Given problem
Filter the listing and keep only the lines with the word "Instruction".

Robot episode records
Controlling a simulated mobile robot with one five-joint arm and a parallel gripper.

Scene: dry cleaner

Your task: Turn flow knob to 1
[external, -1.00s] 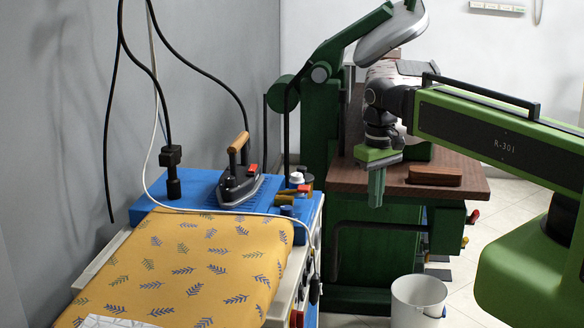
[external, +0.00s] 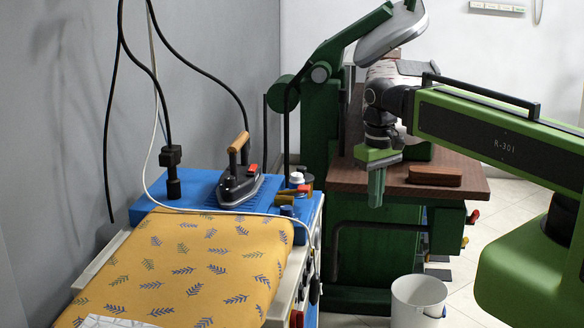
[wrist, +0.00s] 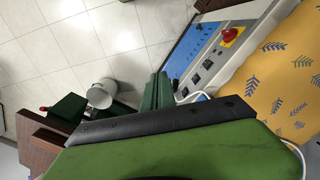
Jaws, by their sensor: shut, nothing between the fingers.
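My gripper (external: 376,190) points down, shut and empty, in front of the green press at the centre right of the external view. In the wrist view its green fingers (wrist: 158,92) stand together at the middle. The blue ironing station (external: 190,190) is to the left of it, well apart. Its grey control panel (wrist: 203,66) shows in the wrist view with black switches and a red button (wrist: 231,35). A small white-topped knob (external: 297,178) sits at the station's back right corner. I cannot tell which control is the flow knob, and no setting is readable.
An iron (external: 239,185) rests on the blue top beside a yellow leaf-print board (external: 190,265). A white cable loops over the board. The green press with a brown table (external: 345,178) stands behind my gripper. A white bucket (external: 417,300) stands on the tiled floor.

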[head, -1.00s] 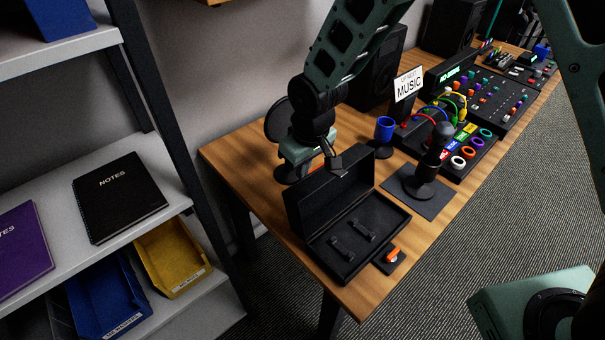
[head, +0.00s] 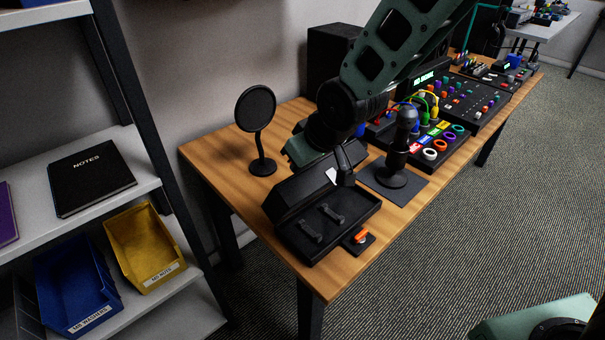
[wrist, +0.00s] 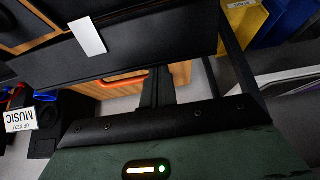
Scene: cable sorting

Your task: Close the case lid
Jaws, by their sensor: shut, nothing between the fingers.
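The black case stands on the wooden table in the head view. Its open base (head: 350,215) holds two dark pieces (head: 313,230) side by side. Its lid (head: 295,195) is tilted forward, part way down, with the base's inside still showing. My gripper (head: 345,168) is shut and empty at the right part of the lid, and appears to be against or very close to it; contact is hard to tell. In the wrist view the lid (wrist: 150,45) fills the top as a dark panel with a white label (wrist: 88,36), and my dark fingers (wrist: 155,88) point at it.
An orange piece on a small dark pad (head: 360,238) lies at the case's front right. A round-headed stand (head: 258,130) is behind the case at left. A black stand on a mat (head: 398,165) is close on the right. Shelving with bins (head: 145,240) stands left.

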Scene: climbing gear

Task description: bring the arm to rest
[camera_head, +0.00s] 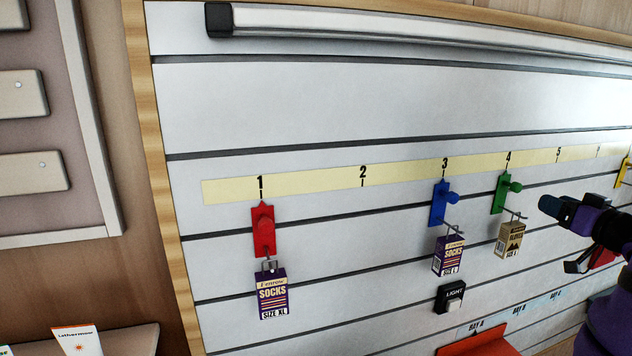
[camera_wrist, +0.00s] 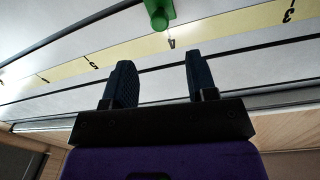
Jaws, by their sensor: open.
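My gripper (camera_head: 556,207) is at the right of the head view, in front of the slatted wall panel (camera_head: 330,110), to the right of the green hook and its tan box. In the wrist view my gripper (camera_wrist: 160,75) shows two dark fingers spread apart with nothing between them. The green hook (camera_wrist: 158,14) and the number strip (camera_wrist: 215,34) lie beyond the fingertips there. My arm enters the head view from the right edge and covers part of the panel.
A red hook (camera_head: 263,229) under 1 and a blue hook (camera_head: 439,204) under 3 each hold a socks box. The green hook (camera_head: 501,193) under 4 holds a tan box (camera_head: 509,240). A small black light (camera_head: 450,298) and a red tray (camera_head: 478,343) are lower.

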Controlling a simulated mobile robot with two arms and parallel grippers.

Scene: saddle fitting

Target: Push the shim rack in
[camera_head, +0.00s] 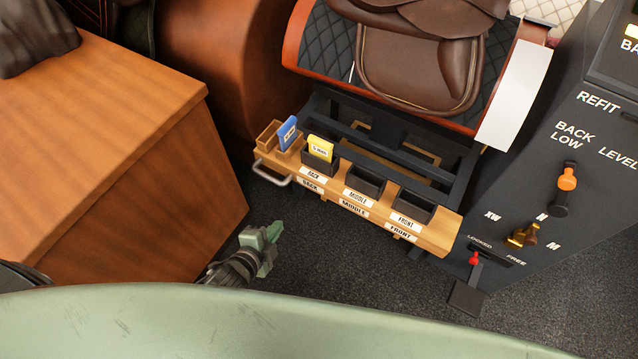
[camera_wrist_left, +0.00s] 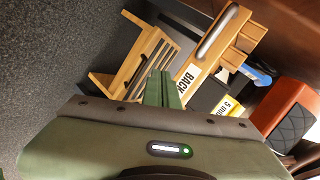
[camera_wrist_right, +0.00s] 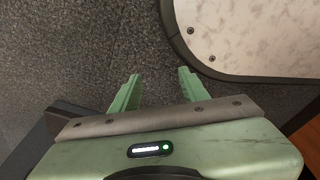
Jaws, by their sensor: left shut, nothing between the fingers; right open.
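The wooden shim rack (camera_head: 434,239) sticks out from the dark stand under the saddle. Its dark cups are labelled BACK, MIDDLE and FRONT. A yellow shim (camera_head: 320,148) stands in the BACK cup; the MIDDLE and FRONT cups look empty. A blue shim (camera_head: 287,133) stands in the small wooden holder at the rack's left end, by a metal handle (camera_head: 271,174). My left gripper (camera_head: 272,233) is shut and empty, below and left of the rack. Its tips (camera_wrist_left: 164,76) show close to the BACK label in the left wrist view. My right gripper (camera_wrist_right: 157,84) is open and empty above the floor.
A brown saddle (camera_head: 410,65) sits above the rack. A dark control panel (camera_head: 590,210) with an orange-knobbed lever (camera_head: 567,182) and a red-knobbed lever (camera_head: 474,260) stands at right. A wooden cabinet (camera_head: 90,150) stands at left. Dark floor (camera_head: 350,270) lies clear before the rack.

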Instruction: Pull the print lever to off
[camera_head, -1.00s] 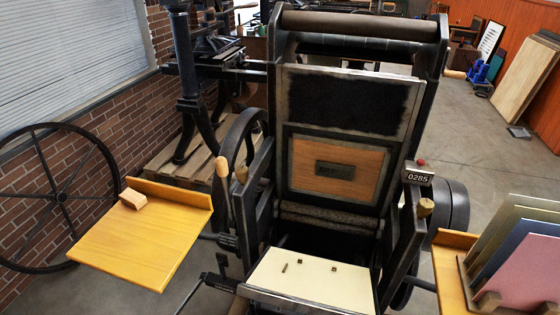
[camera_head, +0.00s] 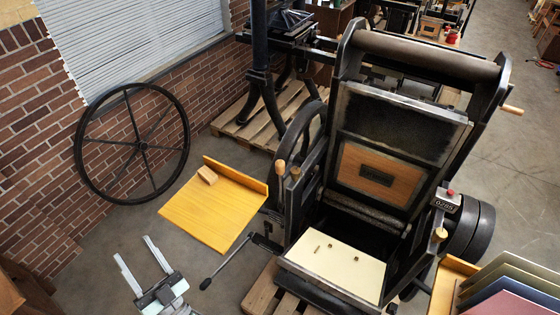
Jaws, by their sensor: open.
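The hand press (camera_head: 375,160) stands right of centre. A long dark lever (camera_head: 228,264) with a black knob at its free end sticks out from the press's lower left side, slanting down and left. A wooden-tipped handle (camera_head: 280,168) stands upright on the press's left side. No label shows which of these is the print lever, so I cannot tell its setting. My gripper (camera_head: 133,248) is at the lower left, its two pale fingers spread open with nothing between them. It is left of the black knob and apart from it.
A yellow side shelf (camera_head: 212,214) with a small wooden block (camera_head: 207,175) juts out above and between my gripper and the press. A spoked wheel (camera_head: 132,145) leans by the brick wall. Coloured sheets (camera_head: 510,288) stand at the lower right. Floor around my gripper is clear.

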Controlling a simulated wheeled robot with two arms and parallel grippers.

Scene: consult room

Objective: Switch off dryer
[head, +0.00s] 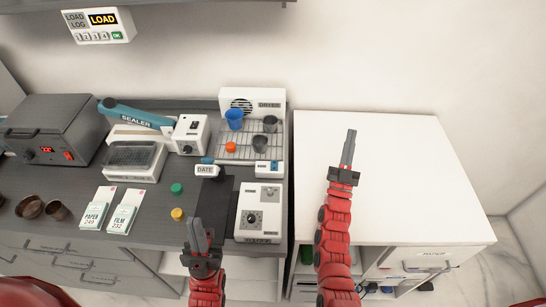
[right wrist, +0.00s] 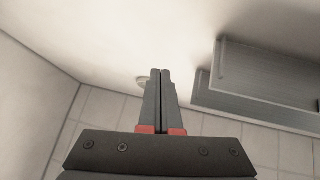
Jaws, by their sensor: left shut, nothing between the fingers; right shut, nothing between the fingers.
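The dryer (head: 268,102) is a white unit with a round dark vent and a wire rack (head: 240,152) in front, at the back of the grey counter. A blue cup, two dark cups and an orange cap are on the rack. A small white box with a blue part (head: 268,169) sits at the rack's front right; I cannot tell if it is the dryer's switch. My left gripper (head: 198,228) is shut and empty, in front of the counter and below the dryer. My right gripper (head: 350,142) is shut and empty above the white cabinet, right of the dryer; its closed fingers (right wrist: 160,85) show in the right wrist view.
A sealer (head: 140,116), a grey box with a red display (head: 55,130) and a white dial unit (head: 260,212) stand on the counter. Green and yellow caps (head: 177,214) lie near the front. The white cabinet top (head: 410,170) is bare.

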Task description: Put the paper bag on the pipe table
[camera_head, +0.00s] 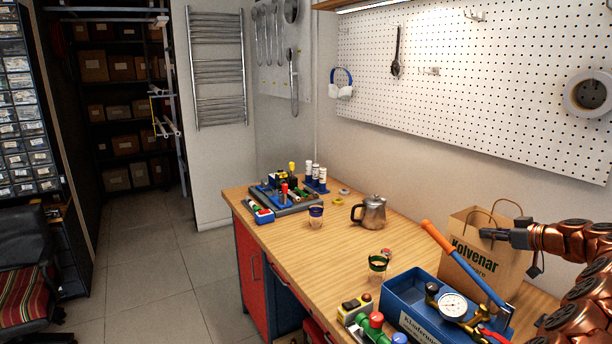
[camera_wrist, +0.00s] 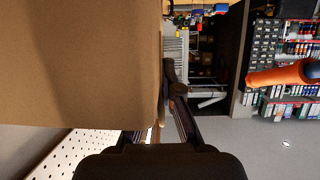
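The brown paper bag (camera_head: 478,262) stands upright at the right end of the wooden workbench (camera_head: 335,245), behind a blue toolbox. It has green lettering and two looped handles. Its base is partly hidden by the toolbox. My gripper (camera_head: 492,234) reaches in from the right at the bag's upper part, just below the handles. In the wrist view the bag (camera_wrist: 75,60) fills the upper left, and my dark fingers (camera_wrist: 168,108) lie along its edge. Whether they grip the bag is unclear. I cannot pick out a pipe table in either view.
A metal pot (camera_head: 371,212), cups and a fittings tray (camera_head: 290,196) stand further back. Open floor (camera_head: 150,270) lies left of the bench.

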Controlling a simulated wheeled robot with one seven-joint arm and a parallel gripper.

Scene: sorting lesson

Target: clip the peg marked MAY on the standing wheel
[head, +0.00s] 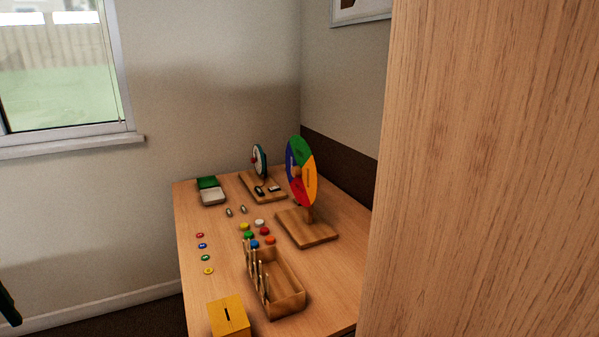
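A standing wheel (309,182) with blue, green, orange, yellow and red sectors stands upright on a wooden base (318,238) at the right of the table. Its face is seen at a slant and its markings are too small to read. An open wooden box (291,305) stands in front of it. Several slim upright pieces, perhaps pegs (262,281), line the box's left side. No MAY mark can be read on any of them. My gripper is not in view.
A large wooden panel (490,170) fills the right side, close by, and hides part of the room. The table (222,262) also holds coloured discs (249,235), a yellow slotted box (229,314), a green-and-white box (211,197) and a smaller wheel stand (259,158) at the back.

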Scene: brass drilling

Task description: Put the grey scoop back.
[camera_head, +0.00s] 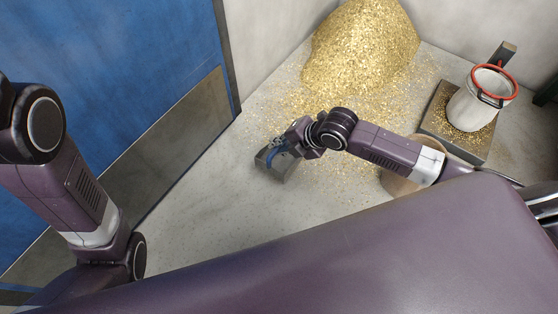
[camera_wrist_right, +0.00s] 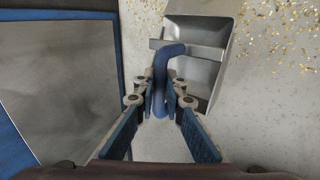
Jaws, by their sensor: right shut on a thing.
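The grey scoop (camera_wrist_right: 203,35) has an open metal pan and a blue handle (camera_wrist_right: 160,80). In the right wrist view my right gripper (camera_wrist_right: 162,98) is shut on the blue handle, with a finger on each side of it. The pan extends beyond the fingers and looks empty. In the head view the scoop (camera_head: 275,162) hangs at or just above the pale floor, left of the gold pile; I cannot tell if it touches. My right gripper (camera_head: 290,146) is partly hidden there. My left arm is at the left, but its gripper is out of view.
A pile of gold chips (camera_head: 362,45) lies against the back wall, with chips scattered around it. A tan round container (camera_head: 398,181) is partly behind my right arm. A blue door (camera_head: 110,60) stands at left.

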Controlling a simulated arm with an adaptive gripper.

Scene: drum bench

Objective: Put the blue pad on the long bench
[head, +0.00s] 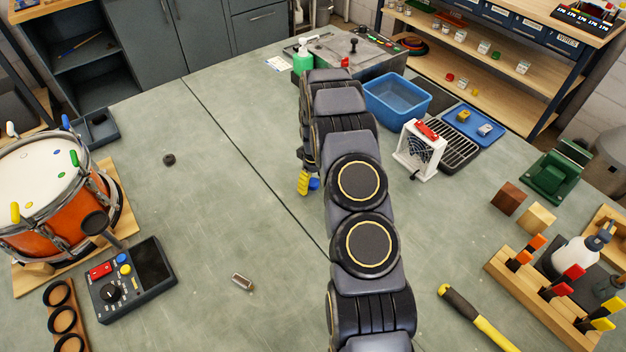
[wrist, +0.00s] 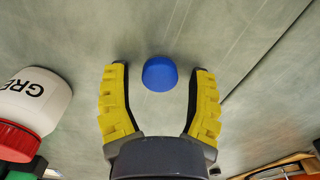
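The blue pad (head: 314,184) is a small round piece, partly hidden beside my arm in the head view. In the wrist view the blue pad (wrist: 160,74) lies between my fingertips, with a gap on both sides. My gripper (wrist: 160,80) has yellow fingers spread open around it, not closed on it. In the head view only one yellow finger of my gripper (head: 304,183) shows, low over the bench. The long grey-green bench top (head: 225,215) lies beneath. I cannot tell whether the pad touches it.
A drum (head: 60,195) and a control box (head: 133,280) stand at left. A black puck (head: 169,159) and a small metal block (head: 242,282) lie on the bench. A blue bin (head: 397,100) and white fan (head: 418,150) are right of my arm. A white bottle (wrist: 35,100) is left of my fingers.

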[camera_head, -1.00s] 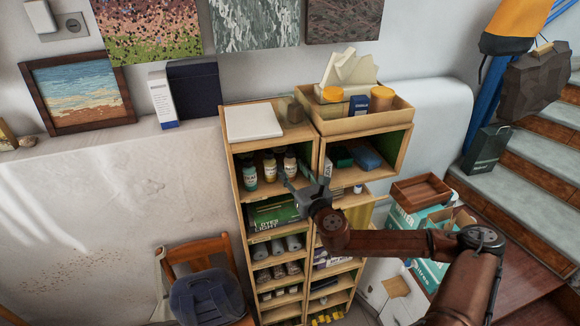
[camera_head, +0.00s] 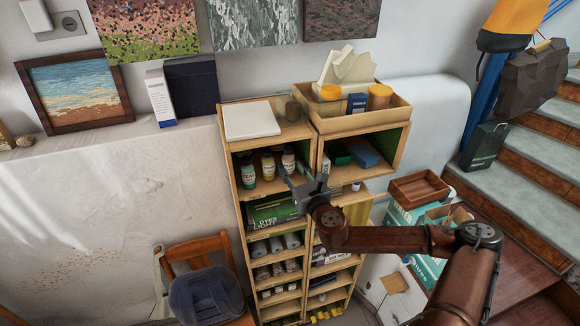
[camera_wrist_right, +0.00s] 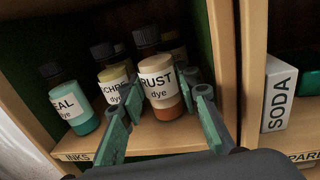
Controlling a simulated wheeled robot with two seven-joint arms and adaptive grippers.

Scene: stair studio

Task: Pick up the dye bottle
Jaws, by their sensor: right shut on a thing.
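The rust dye bottle (camera_wrist_right: 158,85), with a dark cap, white label and rust-coloured base, stands upright at the front of the shelf. It also shows in the head view (camera_head: 288,160). My right gripper (camera_wrist_right: 161,93) has its fingers on both sides of this bottle and is shut on it. Whether the bottle's base touches the shelf cannot be told. The ochre dye bottle (camera_wrist_right: 112,80) is just left of it, partly behind a finger. The teal dye bottle (camera_wrist_right: 75,105) stands farther left. My left gripper is not in view.
Darker bottles stand behind the front row. A wooden divider (camera_wrist_right: 228,60) is close on the right, with a soda box (camera_wrist_right: 279,95) beyond it. The shelf edge (camera_wrist_right: 75,157) is in front. A tray (camera_head: 365,123) tops the right shelf column.

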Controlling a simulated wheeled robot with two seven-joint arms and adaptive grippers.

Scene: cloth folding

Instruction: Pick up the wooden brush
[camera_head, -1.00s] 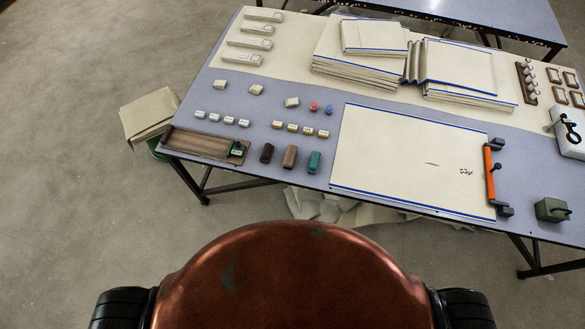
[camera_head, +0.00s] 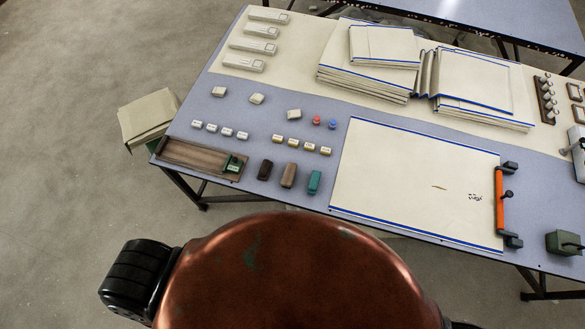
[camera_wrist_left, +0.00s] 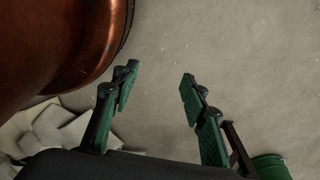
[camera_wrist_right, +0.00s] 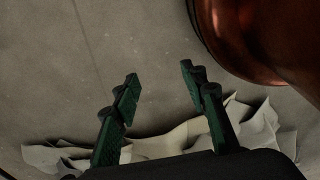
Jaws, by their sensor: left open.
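Three small oblong blocks lie side by side near the table's front edge in the head view. One is dark brown (camera_head: 265,170), one is teal (camera_head: 314,182), and the middle one is brown and looks like the wooden brush (camera_head: 289,175); its bristles cannot be made out. My left gripper (camera_wrist_left: 158,75) is open and empty over bare floor in the left wrist view. My right gripper (camera_wrist_right: 160,72) is open and empty in the right wrist view, with floor and pale cloth beyond. Neither gripper shows in the head view, and both are away from the brush.
A wooden tray (camera_head: 185,156) with a green item (camera_head: 234,164) lies left of the blocks. A large cream cloth (camera_head: 400,180) lies to their right, beside an orange-handled bar (camera_head: 500,199). Small labelled pieces sit behind. Scraps (camera_wrist_right: 190,140) lie on the floor.

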Correct response
Instruction: Pull the print lever to off
Instruction: Pick up the wooden brush

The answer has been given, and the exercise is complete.